Essentially, you need to figure out how rough the wood currently is, then you’ll know your starting grit. Here are some approximations of the grit you may need for your job.

If your project needs leveling, consider starting around a 40 to 80 grit paper.

If your project is already level, has some deeper gouges, some varnish or paint left over - try 100 grit paper.

As long as the above conditions are addressed, you may want to start with 120 grit paper.

Sometimes, people will give themselves a visual aid to ensure they covered the entire surface. You can use a pencil to mark the top layer, that way when the pencil marks are completely gone, you’ll know you covered every part you wanted. Another is to inspect the wood by light to see if there are any inaccurate reflections.

Another tip I learned from experience is to not press down on the mechanical sander while sanding. If you press down, you will create uneven pressure points on the sandpaper, leading to uneven results in the wood.

Sand With the Grain

For beautification purposes, this may be among the most important steps in the sanding process. If you’ve ever worked with any good-looking lumber, you’ll know you want to accentuate that natural beauty.

Every piece of wood contains pores in its surface that organically create a pattern, called the grain. To preserve this grain, you should always sand in the direction of the grain. This applies across the board, including on edges and difficult corners.

You should never sand perpendicular or at an angle to the grain. The wood will splinter and smear the normally distinct grain lines. This may result in a less attractive finished piece, especially apparent after staining.

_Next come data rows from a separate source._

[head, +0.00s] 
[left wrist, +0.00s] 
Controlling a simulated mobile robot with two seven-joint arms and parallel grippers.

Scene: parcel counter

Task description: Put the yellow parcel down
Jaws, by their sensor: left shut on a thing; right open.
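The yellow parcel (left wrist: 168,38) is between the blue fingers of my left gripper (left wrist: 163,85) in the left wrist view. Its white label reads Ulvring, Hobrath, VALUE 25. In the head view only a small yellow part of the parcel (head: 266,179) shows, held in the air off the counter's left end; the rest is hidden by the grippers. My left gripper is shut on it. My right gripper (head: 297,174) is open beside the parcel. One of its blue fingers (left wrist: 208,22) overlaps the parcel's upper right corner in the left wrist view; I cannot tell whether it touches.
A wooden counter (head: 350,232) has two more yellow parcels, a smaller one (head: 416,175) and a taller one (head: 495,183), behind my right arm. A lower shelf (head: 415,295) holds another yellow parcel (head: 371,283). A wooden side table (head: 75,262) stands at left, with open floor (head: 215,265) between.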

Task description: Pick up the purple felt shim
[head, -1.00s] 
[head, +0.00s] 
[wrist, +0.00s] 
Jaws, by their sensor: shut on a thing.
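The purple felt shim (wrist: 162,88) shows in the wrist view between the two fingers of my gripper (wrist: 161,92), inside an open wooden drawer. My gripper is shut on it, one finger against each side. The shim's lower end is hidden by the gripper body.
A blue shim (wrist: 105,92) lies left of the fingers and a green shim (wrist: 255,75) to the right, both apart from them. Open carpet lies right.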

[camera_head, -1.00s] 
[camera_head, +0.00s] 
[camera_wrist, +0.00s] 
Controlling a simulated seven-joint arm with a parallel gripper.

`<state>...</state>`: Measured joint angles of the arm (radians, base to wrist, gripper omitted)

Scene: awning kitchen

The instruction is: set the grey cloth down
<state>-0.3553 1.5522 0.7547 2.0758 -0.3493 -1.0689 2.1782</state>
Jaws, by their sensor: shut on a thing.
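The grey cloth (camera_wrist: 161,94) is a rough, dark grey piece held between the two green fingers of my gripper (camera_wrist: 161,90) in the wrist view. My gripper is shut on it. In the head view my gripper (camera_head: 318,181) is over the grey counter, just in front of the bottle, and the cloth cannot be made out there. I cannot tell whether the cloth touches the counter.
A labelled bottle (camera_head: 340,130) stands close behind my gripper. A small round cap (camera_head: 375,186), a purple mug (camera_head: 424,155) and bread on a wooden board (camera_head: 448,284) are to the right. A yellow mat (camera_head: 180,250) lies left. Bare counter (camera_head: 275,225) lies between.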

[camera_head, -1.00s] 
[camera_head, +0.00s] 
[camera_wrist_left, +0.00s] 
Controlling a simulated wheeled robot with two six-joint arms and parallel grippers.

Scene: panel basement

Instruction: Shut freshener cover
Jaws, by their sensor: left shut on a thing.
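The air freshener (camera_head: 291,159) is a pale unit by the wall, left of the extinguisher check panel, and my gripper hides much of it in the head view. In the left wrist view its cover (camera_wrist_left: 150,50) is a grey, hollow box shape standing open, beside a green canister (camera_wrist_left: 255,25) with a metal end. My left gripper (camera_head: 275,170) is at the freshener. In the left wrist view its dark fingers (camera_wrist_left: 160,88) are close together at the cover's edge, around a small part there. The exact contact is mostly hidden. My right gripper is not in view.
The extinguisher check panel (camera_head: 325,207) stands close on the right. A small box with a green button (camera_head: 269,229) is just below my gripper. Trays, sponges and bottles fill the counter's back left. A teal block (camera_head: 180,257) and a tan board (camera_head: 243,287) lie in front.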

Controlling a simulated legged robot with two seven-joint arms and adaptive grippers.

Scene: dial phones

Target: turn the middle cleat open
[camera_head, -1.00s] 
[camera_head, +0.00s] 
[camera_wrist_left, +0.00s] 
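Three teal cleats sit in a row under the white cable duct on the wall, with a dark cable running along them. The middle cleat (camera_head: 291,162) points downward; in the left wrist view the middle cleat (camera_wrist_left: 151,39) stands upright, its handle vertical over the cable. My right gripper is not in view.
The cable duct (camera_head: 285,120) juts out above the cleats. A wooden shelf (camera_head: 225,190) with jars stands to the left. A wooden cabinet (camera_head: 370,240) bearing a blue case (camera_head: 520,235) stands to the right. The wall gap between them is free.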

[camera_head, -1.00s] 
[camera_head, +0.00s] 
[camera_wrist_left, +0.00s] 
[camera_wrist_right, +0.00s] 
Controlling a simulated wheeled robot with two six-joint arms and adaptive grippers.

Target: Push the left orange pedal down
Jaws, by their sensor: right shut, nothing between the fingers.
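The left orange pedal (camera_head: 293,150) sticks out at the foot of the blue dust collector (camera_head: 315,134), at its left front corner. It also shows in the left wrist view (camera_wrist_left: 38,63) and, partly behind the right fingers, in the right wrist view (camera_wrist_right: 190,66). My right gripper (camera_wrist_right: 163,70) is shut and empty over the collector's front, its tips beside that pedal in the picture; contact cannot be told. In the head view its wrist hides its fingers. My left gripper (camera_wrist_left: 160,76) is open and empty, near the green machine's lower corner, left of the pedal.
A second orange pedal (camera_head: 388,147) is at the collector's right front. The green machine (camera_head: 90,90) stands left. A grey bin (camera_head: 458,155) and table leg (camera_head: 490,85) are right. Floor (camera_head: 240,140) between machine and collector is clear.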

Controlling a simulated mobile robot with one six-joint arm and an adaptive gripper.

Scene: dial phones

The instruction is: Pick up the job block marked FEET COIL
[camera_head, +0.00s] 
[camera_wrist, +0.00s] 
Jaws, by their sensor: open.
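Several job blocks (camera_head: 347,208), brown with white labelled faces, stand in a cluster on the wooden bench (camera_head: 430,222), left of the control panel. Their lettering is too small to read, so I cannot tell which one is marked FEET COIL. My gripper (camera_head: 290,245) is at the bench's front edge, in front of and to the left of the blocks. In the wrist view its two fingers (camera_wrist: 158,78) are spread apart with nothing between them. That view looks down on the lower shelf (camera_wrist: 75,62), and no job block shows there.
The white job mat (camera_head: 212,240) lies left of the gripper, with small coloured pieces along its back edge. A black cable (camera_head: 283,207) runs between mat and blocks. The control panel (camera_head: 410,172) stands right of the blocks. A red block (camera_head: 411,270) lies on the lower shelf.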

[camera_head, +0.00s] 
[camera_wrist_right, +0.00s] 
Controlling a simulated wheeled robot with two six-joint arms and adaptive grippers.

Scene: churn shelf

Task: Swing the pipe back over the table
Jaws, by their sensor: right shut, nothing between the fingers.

Sanding wood can definitely be a tall task with some common errors to trip you up along the way. But I’d say if you know the process, and are aware of what you’re doing, it shouldn’t be a real issue for you. Understanding woodgrain, the different methods of sanding, and when to stop are the main lessons I’ve taken from my wand repair studies. Hopefully they will help you help you like they helped my lovely child!